Circles were also the first motif to guide her shift from figuration to abstraction. They appear as ellipses, perforations, spraypainted dots, and holepunched paper discs. Using an ordinary office hole punch, Pindell built richly textured surfaces that merge the order of the grid with shimmering, densely layered constellations. She often enhanced these works with glitter, perfume, powder, thread, and raised acrylic, creating compositions that are as sensorial as they are visual.
Howardena Pindell, Untitled #4D, 2009. Courtesy of the artist and Garth Greenan Gallery, New York.
Arrows
If circles evoke accumulation, arrows introduce movement. Pindell first used arrows and vectors prominently in her 1970s Video Drawings, where she drew on clear acetate laid over televised images. These works treat the screen—and mass media itself—as something to dissect, critique, and reframe.
In later pieces, arrows weave through fields of circles, numbers, and reference points inspired by charts and mapping systems. They can signal direction, contradiction, calculation, flight, or transformation, reflecting Pindell’s enduring fascination with science and systems of knowledge.
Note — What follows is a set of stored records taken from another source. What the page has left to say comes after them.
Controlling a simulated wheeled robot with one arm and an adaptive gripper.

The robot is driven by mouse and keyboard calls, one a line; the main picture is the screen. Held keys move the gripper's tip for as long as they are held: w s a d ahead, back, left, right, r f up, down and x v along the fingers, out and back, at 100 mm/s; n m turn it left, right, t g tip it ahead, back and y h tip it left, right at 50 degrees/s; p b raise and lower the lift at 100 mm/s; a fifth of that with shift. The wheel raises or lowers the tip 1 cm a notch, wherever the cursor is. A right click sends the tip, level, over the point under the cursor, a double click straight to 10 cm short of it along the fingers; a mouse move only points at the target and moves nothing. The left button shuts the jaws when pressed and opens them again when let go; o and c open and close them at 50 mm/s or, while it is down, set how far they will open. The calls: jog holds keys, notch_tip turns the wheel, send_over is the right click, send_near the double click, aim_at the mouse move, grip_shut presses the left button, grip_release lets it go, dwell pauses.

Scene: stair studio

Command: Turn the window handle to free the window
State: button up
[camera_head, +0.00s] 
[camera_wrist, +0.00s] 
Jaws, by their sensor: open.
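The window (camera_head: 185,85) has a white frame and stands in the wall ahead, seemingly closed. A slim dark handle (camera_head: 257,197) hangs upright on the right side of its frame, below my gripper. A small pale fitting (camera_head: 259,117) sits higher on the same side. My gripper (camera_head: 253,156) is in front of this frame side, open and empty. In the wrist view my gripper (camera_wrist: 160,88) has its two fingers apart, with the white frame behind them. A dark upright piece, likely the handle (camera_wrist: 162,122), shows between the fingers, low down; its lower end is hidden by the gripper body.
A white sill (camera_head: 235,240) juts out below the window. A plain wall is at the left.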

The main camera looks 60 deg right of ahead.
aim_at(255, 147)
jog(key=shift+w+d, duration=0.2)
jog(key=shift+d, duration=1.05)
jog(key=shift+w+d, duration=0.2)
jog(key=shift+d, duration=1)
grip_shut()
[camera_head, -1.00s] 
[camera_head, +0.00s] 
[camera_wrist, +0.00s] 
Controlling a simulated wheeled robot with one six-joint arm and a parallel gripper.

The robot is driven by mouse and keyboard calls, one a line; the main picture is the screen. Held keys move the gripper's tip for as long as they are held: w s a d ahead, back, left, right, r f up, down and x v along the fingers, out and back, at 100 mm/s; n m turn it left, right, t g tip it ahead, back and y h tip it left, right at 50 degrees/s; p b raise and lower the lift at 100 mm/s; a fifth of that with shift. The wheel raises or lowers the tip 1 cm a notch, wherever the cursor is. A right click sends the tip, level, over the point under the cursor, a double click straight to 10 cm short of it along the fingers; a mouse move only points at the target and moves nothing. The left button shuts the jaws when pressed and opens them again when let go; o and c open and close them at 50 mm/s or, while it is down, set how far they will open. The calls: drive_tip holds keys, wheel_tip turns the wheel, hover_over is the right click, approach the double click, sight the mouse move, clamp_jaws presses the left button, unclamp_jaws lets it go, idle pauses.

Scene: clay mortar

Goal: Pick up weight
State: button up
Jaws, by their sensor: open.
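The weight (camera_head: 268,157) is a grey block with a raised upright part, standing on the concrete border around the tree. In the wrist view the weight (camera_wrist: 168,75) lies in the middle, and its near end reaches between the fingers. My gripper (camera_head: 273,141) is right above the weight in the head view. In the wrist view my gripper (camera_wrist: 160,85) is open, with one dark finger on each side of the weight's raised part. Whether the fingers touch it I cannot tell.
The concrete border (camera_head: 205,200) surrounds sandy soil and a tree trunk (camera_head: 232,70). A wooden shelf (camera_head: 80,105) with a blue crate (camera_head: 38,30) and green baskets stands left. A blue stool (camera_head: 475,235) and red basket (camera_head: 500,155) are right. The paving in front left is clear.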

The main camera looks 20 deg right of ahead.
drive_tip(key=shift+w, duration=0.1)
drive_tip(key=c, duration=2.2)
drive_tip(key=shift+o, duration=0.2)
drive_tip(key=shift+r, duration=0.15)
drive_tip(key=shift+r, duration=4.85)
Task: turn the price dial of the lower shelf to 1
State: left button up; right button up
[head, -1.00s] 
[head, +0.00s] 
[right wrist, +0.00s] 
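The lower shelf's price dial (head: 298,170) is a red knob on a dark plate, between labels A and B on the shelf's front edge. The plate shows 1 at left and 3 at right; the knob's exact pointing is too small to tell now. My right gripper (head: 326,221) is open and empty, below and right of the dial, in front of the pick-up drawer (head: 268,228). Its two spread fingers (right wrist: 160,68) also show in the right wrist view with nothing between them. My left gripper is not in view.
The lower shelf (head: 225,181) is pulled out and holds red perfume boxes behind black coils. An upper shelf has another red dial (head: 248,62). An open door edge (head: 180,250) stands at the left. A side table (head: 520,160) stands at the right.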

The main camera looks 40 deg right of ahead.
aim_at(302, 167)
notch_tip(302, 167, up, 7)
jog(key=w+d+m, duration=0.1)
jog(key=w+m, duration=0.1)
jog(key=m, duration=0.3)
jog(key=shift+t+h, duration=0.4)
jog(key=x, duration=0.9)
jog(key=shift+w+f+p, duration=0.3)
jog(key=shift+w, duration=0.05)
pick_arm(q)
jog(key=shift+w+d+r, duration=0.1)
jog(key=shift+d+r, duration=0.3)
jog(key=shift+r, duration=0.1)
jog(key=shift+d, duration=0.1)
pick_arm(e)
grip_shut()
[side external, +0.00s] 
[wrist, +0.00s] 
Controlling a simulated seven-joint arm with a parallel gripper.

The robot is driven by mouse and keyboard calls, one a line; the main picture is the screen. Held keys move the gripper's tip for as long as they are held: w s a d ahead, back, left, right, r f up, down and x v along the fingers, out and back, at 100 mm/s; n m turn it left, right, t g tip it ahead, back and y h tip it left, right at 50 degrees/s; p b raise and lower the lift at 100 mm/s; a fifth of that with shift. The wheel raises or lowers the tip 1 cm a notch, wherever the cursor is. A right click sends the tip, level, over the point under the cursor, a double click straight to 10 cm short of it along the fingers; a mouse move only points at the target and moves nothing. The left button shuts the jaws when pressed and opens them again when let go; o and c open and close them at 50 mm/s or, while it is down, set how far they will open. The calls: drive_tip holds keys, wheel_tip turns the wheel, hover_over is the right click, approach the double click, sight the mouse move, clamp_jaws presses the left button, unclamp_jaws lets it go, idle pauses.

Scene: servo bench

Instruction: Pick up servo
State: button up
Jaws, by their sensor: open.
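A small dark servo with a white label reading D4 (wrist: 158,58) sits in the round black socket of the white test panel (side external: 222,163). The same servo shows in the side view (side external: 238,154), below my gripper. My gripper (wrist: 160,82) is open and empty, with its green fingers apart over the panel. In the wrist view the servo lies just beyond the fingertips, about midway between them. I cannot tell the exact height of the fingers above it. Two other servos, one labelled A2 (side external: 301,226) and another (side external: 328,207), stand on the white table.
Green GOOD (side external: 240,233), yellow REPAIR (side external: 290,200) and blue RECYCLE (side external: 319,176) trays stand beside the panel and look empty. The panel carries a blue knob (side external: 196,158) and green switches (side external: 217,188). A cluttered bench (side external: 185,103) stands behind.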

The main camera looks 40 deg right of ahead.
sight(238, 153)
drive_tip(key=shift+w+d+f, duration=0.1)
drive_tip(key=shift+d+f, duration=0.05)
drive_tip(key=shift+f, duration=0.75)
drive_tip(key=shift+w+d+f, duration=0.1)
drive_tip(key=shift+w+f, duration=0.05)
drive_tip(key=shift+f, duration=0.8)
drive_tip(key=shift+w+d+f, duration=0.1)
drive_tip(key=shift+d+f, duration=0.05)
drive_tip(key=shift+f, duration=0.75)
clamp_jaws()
Howardena Pindell, Video Drawings: Swimming, 1975. Courtesy the artist and Garth Greenan Gallery, New York.
Numbers
Influenced by her mathematician father, Pindell developed an early appreciation for logic and order. Yet in her work, numbers resist fixed meaning. She often calls them “nonsense numbers”—arbitrary sequences that function as visual language rather than data.
Numbers carry both personal and historical resonance. They nod to her interest in mathematics while also invoking the tags used to identify enslaved Africans. Through this motif, Pindell subverts the rationality of numerical systems, transforming them into signs that hold memory, trauma, and lived experience.
Howardena Pindell, Untitled #4, 1973. Courtesy the artist and Garth Greenan Gallery, New York.
A Language of Abstraction and History
Seen collectively, these motifs reveal how Pindell uses abstraction to generate depth, motion, and vibrant fields of color while grounding her work in personal and collective histories. They form a visual vocabulary that is both analytical and emotional, structured and intuitive.